In low-income countries, rural women differ according to lifecycle stages, livelihoods, and cultural contexts. They also perceive and react to climate change shocks differently. As a result, the most successful service providers will be those who can translate this diversity into responsive solutions. Donors and investors within the ecosystem equally stand to unlock opportunities by recognizing the various needs and ambitions.
CGAP’s Women in Rural and Agricultural Livelihoods (WIRAL) team, in partnership with both Dalberg Design and Dalberg Advisors, developed a new report that explores the attributes of rural women dealing with the impact of climate change. The deck profiles three personas, along with their distinct customer journeys through product and service engagement. It also highlights examples of providers offering customized services that can advance climate resilience.
I heard about (the service) from my neighbors. So I decided to join it because I heard that they give inputs and that there will be someone who will help us with our farming.
– Woman smallholder farmer, Kenya
Three personas of rural women
The study combined traits from CGAP’s multiregional body of work with behavioral insights, provider collaborations, and literature reviews to distinguish between the attributes of rural women. Three clear-cut personas emerged — Ambassadors, Skeptics, and Traditionalists, with each emphasizing differences relevant to service delivery.
Ambassadors enjoy diversified sources of income, including agriculture. They control their finances and can make decisions in their homes, which affords them services that will improve their lives and livelihoods. Ambassadors feel empowered to react to the world around them. They acknowledge climate change’s negative impact on their agricultural activities and seek ways to limit it. This pushes them towards climate-adaptive tools, technologies, and services.

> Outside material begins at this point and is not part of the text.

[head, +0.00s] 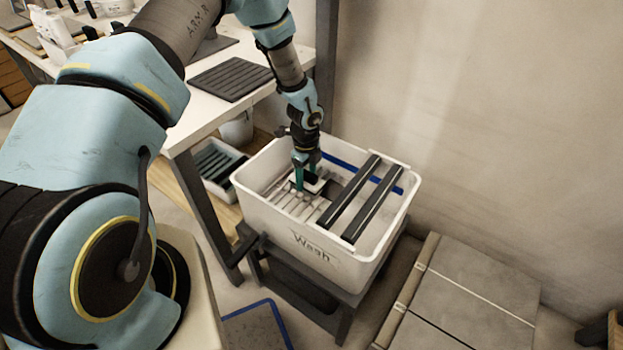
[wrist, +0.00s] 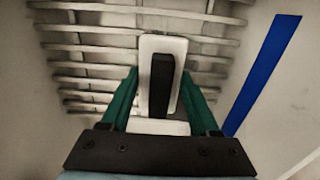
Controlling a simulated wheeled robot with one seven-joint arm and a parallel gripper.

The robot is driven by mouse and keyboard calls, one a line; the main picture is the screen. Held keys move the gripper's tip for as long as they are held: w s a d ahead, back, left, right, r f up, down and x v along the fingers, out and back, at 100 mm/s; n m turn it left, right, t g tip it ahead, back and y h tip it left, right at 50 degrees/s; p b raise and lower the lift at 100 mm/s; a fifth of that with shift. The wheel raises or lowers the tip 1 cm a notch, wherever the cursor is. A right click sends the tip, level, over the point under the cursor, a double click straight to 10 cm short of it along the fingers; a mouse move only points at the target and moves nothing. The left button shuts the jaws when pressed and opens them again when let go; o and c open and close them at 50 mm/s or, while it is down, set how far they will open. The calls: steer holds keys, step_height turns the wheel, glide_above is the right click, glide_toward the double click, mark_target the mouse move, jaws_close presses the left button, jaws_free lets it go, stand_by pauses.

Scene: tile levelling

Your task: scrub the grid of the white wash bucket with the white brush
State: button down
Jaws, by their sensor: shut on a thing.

Skeptics rely on agriculture for their income, with few alternatives. When offered services that interest them, skeptics choose based on careful observation and research — they consult trusted community members about the pros and cons. Like ambassadors, skeptics appreciate climate change’s adverse impact on their livelihoods and want to curb it. Nonetheless, they see climate-adaptive tools as risky investments, fearing that a failed attempt to test such tools may leave them and their family worse off.
Due to an unsteady income, traditionalists lean on their families for financial support. They are comfortable with the services they already use and are less likely to change them on their own. However, they will follow advice on ways to improve their productivity and income from the head of their household. Traditionalists’ fragile financial state prompts them to exhibit a reduced sense of agency over the environment. They view climate-induced stresses and shocks as situations to be endured.
With additional research, personas can support the development of business cases, business plans, and go-to-market strategies. They should be mapped to unique and specific variables associated with their defining characteristics. Quantitative data can then be collected (through larger-scale surveys and/or existing customer data) and analyzed against these variables to size each persona.
Serving rural women: how the study can help
The report identifies four stages of rural women’s service journey: awareness, access, early use, and sustained use. Each stage starts by guiding service providers on how they can improve that part of their service journey, backed up by research insights. The opportunities for service providers are then explained in more detail, taking into account the needs of different personas among rural women. Here as well, recommendations are based on the women’s lived realities gleaned from research by CGAP and its partner collaborations. To end every stage, the deck highlights service providers who have exemplified the potential described in the stage.
Deeper insights about the personas and their application across the four stages are available in the report. Overall, these learnings can support a broad ecosystem of service providers as they seek to better serve rural women. Dalberg and CGAP teams collaboratively reviewed lessons from the CGAP portfolio to create a unifying narrative of rural women, centered around opportunities for providers to amplify their impact.